__WHAT YOU HAVE TO DO__. Pick out the lines containing "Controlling".

__ENTRIES SUPPLIED__.

○ ○ ○

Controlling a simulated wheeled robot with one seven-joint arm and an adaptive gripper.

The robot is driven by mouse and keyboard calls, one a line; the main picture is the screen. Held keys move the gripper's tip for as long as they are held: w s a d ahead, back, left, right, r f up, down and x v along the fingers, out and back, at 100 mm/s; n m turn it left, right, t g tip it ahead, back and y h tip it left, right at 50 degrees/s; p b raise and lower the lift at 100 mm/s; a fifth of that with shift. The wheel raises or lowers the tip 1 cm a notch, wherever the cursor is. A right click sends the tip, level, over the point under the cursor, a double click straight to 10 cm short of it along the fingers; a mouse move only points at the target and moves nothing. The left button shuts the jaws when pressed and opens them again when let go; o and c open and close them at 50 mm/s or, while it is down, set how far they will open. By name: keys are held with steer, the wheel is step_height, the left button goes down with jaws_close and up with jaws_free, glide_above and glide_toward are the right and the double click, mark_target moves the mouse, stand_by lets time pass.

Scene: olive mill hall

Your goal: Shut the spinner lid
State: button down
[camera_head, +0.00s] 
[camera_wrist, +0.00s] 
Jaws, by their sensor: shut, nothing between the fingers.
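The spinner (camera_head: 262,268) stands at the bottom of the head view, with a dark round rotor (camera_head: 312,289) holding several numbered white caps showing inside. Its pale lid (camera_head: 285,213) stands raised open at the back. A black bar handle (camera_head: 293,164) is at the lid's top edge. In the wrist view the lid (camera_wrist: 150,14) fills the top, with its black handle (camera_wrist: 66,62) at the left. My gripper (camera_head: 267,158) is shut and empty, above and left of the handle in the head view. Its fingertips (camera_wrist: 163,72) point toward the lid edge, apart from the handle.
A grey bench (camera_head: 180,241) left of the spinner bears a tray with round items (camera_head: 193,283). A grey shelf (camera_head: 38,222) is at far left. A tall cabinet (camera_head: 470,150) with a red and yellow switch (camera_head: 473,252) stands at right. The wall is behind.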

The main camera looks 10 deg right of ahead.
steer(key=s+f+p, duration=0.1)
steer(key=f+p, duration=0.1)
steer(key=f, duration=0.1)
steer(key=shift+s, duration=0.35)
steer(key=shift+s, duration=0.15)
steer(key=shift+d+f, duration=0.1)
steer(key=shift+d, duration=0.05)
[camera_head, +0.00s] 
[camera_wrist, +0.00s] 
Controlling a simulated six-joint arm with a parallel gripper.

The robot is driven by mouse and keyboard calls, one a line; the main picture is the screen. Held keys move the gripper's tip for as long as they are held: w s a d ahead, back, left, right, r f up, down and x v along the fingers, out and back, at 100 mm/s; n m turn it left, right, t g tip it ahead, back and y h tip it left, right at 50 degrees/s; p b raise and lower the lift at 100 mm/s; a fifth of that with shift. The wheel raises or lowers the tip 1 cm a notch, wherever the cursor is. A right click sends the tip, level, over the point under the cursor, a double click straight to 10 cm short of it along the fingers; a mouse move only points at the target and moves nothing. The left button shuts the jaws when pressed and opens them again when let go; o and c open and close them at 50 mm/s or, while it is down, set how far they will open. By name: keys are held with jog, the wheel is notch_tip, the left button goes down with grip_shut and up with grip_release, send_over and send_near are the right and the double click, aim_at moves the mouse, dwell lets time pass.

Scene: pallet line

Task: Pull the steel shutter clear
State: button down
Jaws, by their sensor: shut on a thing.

○ ○ ○

__RIGHT ANSWER__.
Controlling a simulated wheeled robot with one seven-joint arm and an adaptive gripper.
Controlling a simulated six-joint arm with a parallel gripper.

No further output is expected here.